Betrokkenheid van verdachte bij het feit
Verdachte wordt er primair van verdacht dat zij [slachtoffer] in vereniging met anderen seksueel heeft uitgebuit.
De rechtbank stelt voorop dat voor medeplegen (of in vereniging plegen) een dubbel opzetvereiste geldt: het opzet op de onderlinge samenwerking en het opzet op de verwezenlijking van het feit. Dit dubbele opzet ligt besloten in de voor medeplegen geldende voorwaarde dat sprake moet zijn van een nauwe en bewuste samenwerking met betrekking tot het begaan van het feit. Bij de vorming van het oordeel dat sprake is van de voor medeplegen vereiste nauwe en bewuste samenwerking, kan de rechter rekening houden met onder meer de intensiteit van de samenwerking, de onderlinge taakverdeling, de rol in de voorbereiding, de uitvoering of de afhandeling van het delict en het belang van de rol van de verdachte, diens aanwezigheid op belangrijke momenten en het zich niet terugtrekken op een daartoe geëigend tijdstip. Het gaat erom dat de verdachte een wezenlijke bijdrage moet hebben geleverd aan het delict.

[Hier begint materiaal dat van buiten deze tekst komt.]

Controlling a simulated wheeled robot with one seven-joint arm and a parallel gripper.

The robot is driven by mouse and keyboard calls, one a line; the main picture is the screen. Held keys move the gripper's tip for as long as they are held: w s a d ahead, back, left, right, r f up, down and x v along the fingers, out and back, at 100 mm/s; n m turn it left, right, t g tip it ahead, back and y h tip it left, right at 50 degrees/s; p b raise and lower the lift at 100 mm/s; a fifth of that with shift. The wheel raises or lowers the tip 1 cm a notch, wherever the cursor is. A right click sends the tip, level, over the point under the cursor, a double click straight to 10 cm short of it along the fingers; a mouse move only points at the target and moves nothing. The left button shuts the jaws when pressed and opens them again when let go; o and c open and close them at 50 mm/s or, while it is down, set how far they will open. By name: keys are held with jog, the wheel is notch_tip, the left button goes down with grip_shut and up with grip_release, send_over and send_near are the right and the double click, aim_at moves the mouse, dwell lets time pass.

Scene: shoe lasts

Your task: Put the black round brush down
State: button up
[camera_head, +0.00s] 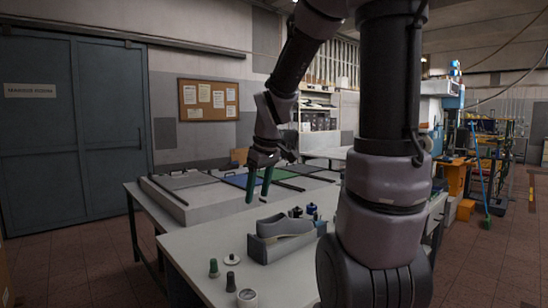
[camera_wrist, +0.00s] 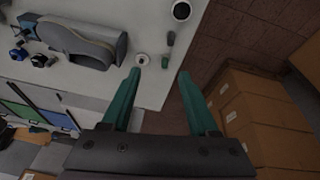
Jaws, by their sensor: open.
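My gripper (camera_head: 258,199) has two green fingers, spread apart with nothing between them, above the pale table (camera_head: 190,243). Its fingers also show in the wrist view (camera_wrist: 160,75). A small dark upright piece (camera_head: 230,282), possibly the black round brush, stands on the table near its front left, apart from the fingers; it also shows in the wrist view (camera_wrist: 170,39). It is too small to identify surely. A small green piece (camera_head: 213,268) and a white disc with a dark knob (camera_head: 231,260) stand close by.
A grey shoe last (camera_head: 285,225) lies in a grey holder (camera_head: 272,250). Dark and blue knobbed pieces (camera_head: 311,209) stand behind it. A round gauge-like piece (camera_head: 246,297) is at the front. Cardboard boxes (camera_wrist: 250,105) stand beyond the table edge.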

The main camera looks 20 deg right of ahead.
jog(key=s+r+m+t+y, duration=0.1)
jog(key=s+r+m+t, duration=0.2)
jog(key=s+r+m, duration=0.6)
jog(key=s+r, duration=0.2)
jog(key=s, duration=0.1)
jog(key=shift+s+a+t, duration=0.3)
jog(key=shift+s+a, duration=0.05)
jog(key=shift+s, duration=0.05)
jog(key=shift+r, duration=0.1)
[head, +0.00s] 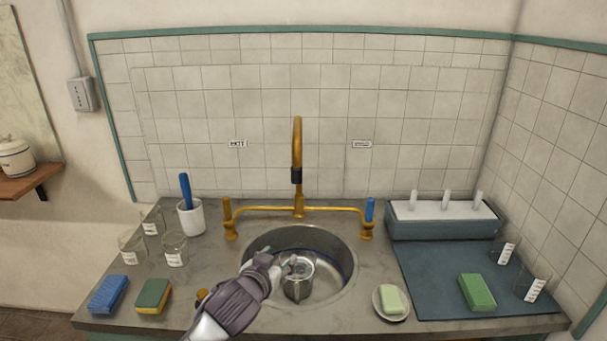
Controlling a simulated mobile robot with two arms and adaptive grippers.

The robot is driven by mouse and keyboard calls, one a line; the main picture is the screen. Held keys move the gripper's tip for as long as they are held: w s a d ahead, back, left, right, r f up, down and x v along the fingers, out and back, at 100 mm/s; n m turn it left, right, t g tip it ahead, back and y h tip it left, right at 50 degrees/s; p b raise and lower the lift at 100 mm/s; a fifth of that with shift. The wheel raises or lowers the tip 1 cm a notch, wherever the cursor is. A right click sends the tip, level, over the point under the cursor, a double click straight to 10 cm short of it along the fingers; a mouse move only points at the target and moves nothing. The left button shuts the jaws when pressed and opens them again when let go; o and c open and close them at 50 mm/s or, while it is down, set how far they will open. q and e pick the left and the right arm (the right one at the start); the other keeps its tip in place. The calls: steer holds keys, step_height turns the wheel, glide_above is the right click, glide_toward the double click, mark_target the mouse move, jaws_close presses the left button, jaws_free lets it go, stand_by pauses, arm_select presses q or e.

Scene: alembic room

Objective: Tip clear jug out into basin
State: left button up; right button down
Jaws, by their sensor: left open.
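A clear, greyish round vessel, which looks like the clear jug (298,288), is in the round metal basin (335,256). It looks upright; its contents cannot be made out. My left gripper (284,265) reaches in from the lower left over the basin's front rim. Its open fingers are at the jug's upper left side, and they overlap it in the picture. Whether they touch it cannot be told. My right gripper is not in view.
A brass tap (297,165) rises behind the basin. Clear beakers (173,250), a blue sponge (108,294) and a yellow-green sponge (153,295) are at left. A soap dish (379,309), a mat (430,281) with a green sponge (477,292), and a rack (440,228) are at right.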

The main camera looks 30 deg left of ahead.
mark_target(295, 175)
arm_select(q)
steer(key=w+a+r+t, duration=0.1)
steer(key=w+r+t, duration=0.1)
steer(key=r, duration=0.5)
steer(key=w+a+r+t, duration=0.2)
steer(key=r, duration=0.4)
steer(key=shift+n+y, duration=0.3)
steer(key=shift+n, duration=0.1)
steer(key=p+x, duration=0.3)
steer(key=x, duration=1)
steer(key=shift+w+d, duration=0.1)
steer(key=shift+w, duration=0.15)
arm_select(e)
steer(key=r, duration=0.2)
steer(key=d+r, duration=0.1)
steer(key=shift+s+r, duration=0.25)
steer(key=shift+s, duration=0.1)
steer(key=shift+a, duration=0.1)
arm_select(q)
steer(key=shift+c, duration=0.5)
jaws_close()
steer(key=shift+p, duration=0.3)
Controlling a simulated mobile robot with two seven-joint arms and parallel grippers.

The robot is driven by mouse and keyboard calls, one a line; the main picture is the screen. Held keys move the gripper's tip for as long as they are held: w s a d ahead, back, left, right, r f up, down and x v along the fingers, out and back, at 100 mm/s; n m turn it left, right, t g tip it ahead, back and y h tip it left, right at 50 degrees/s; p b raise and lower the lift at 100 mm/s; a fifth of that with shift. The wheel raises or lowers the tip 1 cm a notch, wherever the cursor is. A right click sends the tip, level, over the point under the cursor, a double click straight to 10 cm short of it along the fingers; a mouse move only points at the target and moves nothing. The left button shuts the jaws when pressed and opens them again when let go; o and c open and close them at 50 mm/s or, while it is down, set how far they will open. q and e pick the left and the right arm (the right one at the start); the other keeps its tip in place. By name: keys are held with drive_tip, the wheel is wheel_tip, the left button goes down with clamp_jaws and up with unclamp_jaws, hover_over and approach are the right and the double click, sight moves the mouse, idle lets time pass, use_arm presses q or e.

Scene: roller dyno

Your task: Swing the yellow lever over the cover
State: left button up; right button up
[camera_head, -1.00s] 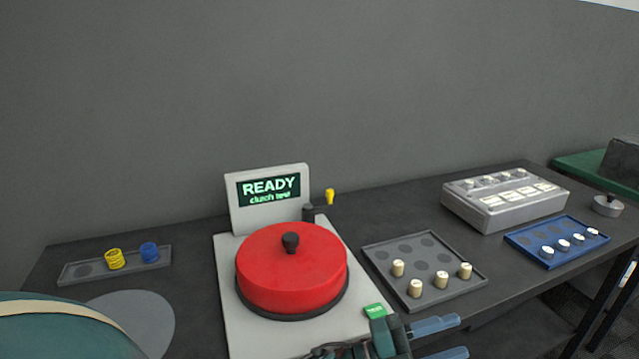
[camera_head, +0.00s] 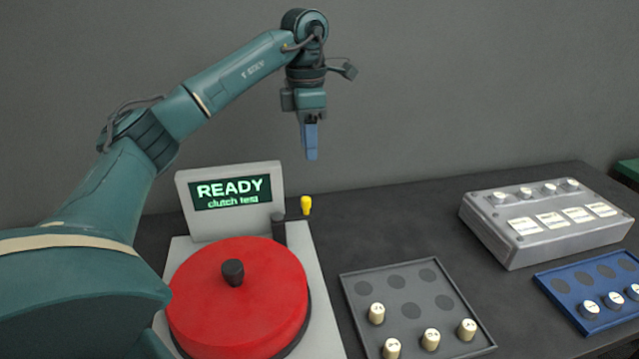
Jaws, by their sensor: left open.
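The yellow lever knob (camera_head: 306,205) sits on a short dark arm from a dark post (camera_head: 279,229), at the back right corner of the machine. The lever points right, away from the cover. The round red cover (camera_head: 240,295) with a black knob sits on the pale machine base (camera_head: 325,318). My left gripper (camera_head: 311,150) hangs pointing down, above the yellow knob and apart from it. Its blue fingers overlap edge-on, and it holds nothing that I can see. My right gripper is out of view.
The machine's screen (camera_head: 231,192) reads READY, clutch test. A grey tray (camera_head: 350,290) with several cream pegs lies right of the machine. Farther right are a grey box (camera_head: 500,245) with labels and a blue tray (camera_head: 560,308) with white-topped pieces. My left arm hides the table's left side.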

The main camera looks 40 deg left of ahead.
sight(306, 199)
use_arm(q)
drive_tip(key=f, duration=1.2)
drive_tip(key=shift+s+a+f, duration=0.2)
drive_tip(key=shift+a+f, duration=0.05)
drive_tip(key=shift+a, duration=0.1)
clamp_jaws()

De rechtbank stelt op basis van de bewijsmiddelen vast:
  • dat verdachte op verzoek van [medeverdachte 2] heeft ingestemd met het gerust stellen en overtuigen van [slachtoffer] om prostitutiewerkzaamheden te verrichten in het appartement aan de [adres 1] te [plaats 2] . Zij wist op dat moment dat [medeverdachte 1] en [medeverdachte 2] bezig waren om in dit appartement hiermee geld te verdienen;
  • dat verdachte daartoe op 19 juli 2020 in dit appartement een film met [slachtoffer] heeft gekeken;
  • dat verdachte ook op 24 juli 2020 met [slachtoffer] in dit appartement aanwezig is geweest. Zij was daar toen samen met [medeverdachte 1] en [medeverdachte 2] . Zij waren ook nog in dit appartement aanwezig op het moment dat [slachtoffer] daar prostitutiewerkzaamheden met een man verrichtte;
  • dat verdachte in ieder geval op één van deze dagen met [medeverdachte 1] is meegegaan om [slachtoffer] in [plaats 1] op te halen;
  • dat verdachte in ieder geval op 24 juli 2020 via Snapchat contact met [slachtoffer] heeft gehad, die haar berichtte dat zij het wachten niet leuk vond;
  • dat verdachte tegen [slachtoffer] heeft gezegd dat het betrouwbaar is en dat zij daar ook met vriendinnen kwam;
  • dat verdachte samen met [medeverdachte 2] [slachtoffer] gerust heeft gesteld, overtuigd en haar heeft voorgehouden dat er wel € 1.000,- per maand kan worden verdiend met het verrichten van seksuele handelingen tegen betaling;
  • dat verdachte, toen [medeverdachte 2] tegen haar zei dat ze vorige maand toch € 1.000,- had, dit heeft bevestigd en dat zij dit geld zou hebben verdiend met seks tegen betaling;
  • dat verdachte tegen [slachtoffer] heeft gezegd dat zij voor dit geld kleding en schoenen heeft gekocht;
  • dat verdachte na de prostitutiewerkzaamheden tegen [slachtoffer] heeft gezegd dat het niet erg is en dat zij het ook heeft gedaan.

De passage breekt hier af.